すなわち、本発明は、光の散乱膜と液晶を駆動するための透明電極とをこの順で透明基板上に配設した観察者側基板と、液晶を駆動するための反射電極を配設した背面側基板との間に液晶を挟持せしめた反射型液晶表示装置において、散乱膜が、光学的に等方性の結晶構造をもつか、あるいは、非晶質の透明顔料を、樹脂中に分散せしめた散乱膜としたことを特徴とする液晶表示装置である。
【0023】
等方性の材料として、等軸晶(立方晶)のように、a軸、b軸、c軸の長さが等しいもの、また、非晶質で結晶構造をもたないものがある。等軸晶の代表的なものに、金属酸化物の中では酸化セリウムがある。

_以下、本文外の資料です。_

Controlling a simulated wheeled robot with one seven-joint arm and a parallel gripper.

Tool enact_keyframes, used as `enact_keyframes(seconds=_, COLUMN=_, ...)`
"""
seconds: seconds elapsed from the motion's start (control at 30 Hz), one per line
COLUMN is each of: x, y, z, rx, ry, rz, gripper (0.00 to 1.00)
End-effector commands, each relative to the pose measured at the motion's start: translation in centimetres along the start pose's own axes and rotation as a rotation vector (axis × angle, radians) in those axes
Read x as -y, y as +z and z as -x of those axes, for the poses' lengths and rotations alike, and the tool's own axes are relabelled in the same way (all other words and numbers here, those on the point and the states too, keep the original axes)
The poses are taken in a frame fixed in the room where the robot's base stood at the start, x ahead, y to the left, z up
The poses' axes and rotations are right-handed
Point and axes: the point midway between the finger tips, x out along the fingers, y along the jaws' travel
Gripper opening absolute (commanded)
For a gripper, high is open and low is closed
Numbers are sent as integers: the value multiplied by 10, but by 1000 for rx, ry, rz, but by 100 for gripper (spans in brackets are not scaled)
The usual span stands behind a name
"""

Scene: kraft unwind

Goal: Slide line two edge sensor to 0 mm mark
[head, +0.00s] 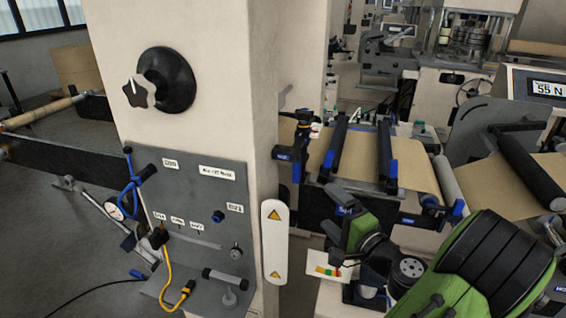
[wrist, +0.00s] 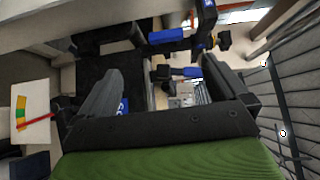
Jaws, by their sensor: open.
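A black and blue bracketed device (head: 290,154), which looks like an edge sensor, sits at the left edge of the brown paper web in the head view. A similar blue and black fitting (head: 432,212) is at the web's near right corner. I cannot tell which belongs to line two, and no 0 mm mark is legible. My gripper (head: 335,212) is open and empty, below and right of the left device. In the wrist view, my gripper (wrist: 163,70) has its fingers apart, with blue and black parts (wrist: 185,72) beyond and between them, not gripped.
A beige column (head: 215,90) with a grey panel (head: 200,205) stands left of the web. Two blue-ended black bars (head: 338,148) cross the brown web (head: 360,160). A colour-striped card (head: 328,270) is below my gripper. A display (head: 548,90) reads 55 N.

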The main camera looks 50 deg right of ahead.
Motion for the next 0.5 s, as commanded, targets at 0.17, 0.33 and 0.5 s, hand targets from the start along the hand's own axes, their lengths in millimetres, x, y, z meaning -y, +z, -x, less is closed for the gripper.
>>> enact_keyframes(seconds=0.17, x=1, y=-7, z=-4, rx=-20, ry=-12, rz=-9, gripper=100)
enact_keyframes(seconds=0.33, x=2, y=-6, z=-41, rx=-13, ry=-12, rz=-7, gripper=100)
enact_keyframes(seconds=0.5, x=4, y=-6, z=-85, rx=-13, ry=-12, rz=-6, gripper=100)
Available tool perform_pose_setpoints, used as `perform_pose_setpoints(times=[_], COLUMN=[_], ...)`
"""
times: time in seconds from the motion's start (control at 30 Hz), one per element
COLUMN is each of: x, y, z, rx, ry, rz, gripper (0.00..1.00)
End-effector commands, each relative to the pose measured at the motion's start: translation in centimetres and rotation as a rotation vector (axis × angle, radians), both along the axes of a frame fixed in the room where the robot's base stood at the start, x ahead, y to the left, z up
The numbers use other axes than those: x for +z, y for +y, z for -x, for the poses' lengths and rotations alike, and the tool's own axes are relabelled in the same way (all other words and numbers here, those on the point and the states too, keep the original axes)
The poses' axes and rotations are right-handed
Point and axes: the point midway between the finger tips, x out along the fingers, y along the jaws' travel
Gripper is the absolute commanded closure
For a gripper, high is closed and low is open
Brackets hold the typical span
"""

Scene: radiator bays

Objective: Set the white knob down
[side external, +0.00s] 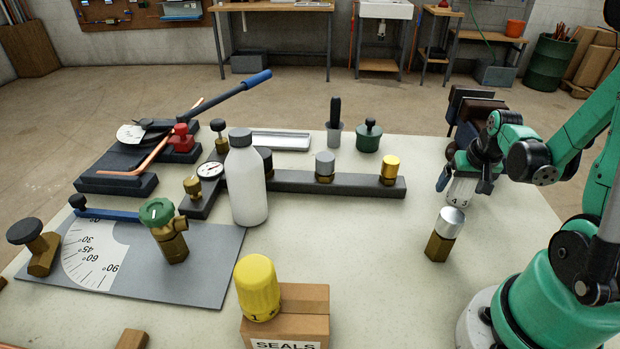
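The white knob (461,190), marked with dark numbers, is at the right of the table in the side external view. My gripper (458,172) is above and around its upper part, with dark fingers against it, and appears shut on it. The fingers hide the top of the knob. The knob is about upright, with its lower end close to the tabletop (370,265); I cannot tell whether it touches.
A brass valve with a silver cap (441,234) stands just in front of the knob. A dark manifold bar (345,184) with several capped fittings lies to the left. A yellow knob (257,288) sits on a SEALS box (305,298). A white bottle (246,182) stands mid-left.

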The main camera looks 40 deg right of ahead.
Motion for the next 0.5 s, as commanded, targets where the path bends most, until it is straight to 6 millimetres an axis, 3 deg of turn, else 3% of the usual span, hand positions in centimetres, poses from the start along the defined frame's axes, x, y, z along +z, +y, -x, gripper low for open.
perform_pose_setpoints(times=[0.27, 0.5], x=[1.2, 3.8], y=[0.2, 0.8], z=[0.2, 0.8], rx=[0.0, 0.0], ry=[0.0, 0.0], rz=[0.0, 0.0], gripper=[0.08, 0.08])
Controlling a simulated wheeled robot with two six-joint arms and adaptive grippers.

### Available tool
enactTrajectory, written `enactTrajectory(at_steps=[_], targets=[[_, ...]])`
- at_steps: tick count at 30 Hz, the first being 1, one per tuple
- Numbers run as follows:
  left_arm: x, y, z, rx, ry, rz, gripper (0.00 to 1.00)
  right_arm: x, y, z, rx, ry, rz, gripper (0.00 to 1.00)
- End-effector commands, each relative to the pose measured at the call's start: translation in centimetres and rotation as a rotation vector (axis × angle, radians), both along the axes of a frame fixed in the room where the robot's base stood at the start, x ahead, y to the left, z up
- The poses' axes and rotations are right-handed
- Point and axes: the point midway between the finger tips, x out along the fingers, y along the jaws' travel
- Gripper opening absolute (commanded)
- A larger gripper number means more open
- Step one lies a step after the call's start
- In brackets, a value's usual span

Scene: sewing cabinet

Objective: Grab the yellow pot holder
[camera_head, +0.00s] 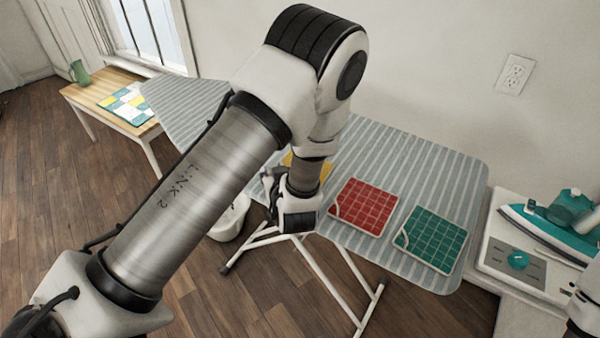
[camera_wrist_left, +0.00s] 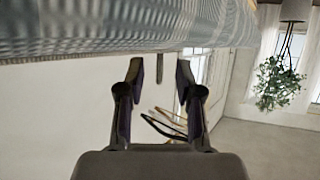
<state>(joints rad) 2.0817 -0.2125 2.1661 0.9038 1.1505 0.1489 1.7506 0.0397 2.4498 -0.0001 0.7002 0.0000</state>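The yellow pot holder (camera_head: 326,171) lies on the striped ironing board (camera_head: 390,150); my left arm hides most of it in the head view. My left gripper (camera_head: 270,183) is at the board's near edge, beside the pot holder, and partly hidden by its own wrist. In the left wrist view the two fingers (camera_wrist_left: 160,78) are apart with nothing between them. The board's striped underside or edge (camera_wrist_left: 90,30) spans the top of that view, just above the fingers. I cannot make out the pot holder there.
A red pot holder (camera_head: 364,206) and a green one (camera_head: 431,238) lie to the right on the board. A teal iron (camera_head: 550,232) stands on a white cabinet at right. A white basket (camera_head: 231,219) is on the floor below. A wooden bench (camera_head: 95,98) stands at left.

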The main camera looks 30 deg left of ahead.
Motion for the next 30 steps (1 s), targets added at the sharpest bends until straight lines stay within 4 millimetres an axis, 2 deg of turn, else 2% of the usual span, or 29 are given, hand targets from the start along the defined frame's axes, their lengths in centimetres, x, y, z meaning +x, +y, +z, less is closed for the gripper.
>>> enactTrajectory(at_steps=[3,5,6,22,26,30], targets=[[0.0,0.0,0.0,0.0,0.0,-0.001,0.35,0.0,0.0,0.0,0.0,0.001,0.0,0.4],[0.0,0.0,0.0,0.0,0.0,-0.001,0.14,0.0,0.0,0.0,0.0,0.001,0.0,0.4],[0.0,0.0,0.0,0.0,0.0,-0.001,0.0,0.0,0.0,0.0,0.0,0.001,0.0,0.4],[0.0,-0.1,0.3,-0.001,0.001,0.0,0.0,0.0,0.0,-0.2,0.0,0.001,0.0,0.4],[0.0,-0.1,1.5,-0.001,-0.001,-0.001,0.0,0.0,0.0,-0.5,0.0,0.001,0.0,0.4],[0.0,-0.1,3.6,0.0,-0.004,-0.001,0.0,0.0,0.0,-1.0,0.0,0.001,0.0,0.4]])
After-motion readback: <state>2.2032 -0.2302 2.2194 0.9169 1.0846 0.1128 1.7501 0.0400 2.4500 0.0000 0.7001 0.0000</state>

また、酸化チタンや酸化ジルコニウム等も、非晶質の酸化物として造粒すれば使用可能である。次いで、非晶質材料としては、樹脂の粉末、マイクロカプセル、酸化珪素、あるいは各種ガラス粉末などが使用可能である。また、金属酸化物の他、フッ化物、硫化物、窒化物等の透明無機物を使用しても良い。
【0024】
散乱膜は、透明樹脂中に、この透明樹脂と屈折率の差のある無機や有機の透明顔料を分散させて光を散乱させることが簡便である。この場合に、透明顔料は、透明樹脂より屈折率の低いもの、または屈折率の高いもの両方が使用できる。
【0025】
しかし、透過型、反射型に限らず、液晶表示装置においては、パネルの中央方向に光が集まり、観察者の目に明るく見えることが好ましいといえる。このため、散乱膜に含まれる透明顔料は高屈折率とし、かつ、可視光の波長より少し大きめの粒径とすることにより、効果的な散乱効果と若干の集光効果とをともに付与できることを、本発明者らは見いだした。
【0026】
可視光の青の波長は約 0.4μmであり、緑は約0.55μm、赤の可視域の最長波長は約 0.7μmである。従って、透明顔料の最小の平均粒径は 0.4μmとなる。これより大きい粒径の透明顔料であっても、散乱膜の中に、厚み方向に1個ないし10個入れることにより散乱効果を出すことはできる。しかし、透明顔料の粒径が4μmより大きくなると、以下の問題をもたらすものである。
すなわち、
(1)散乱膜の表面の凹凸が大きくなり、平坦化しづらくなる。すなわち、液晶の配向不良をもたらす。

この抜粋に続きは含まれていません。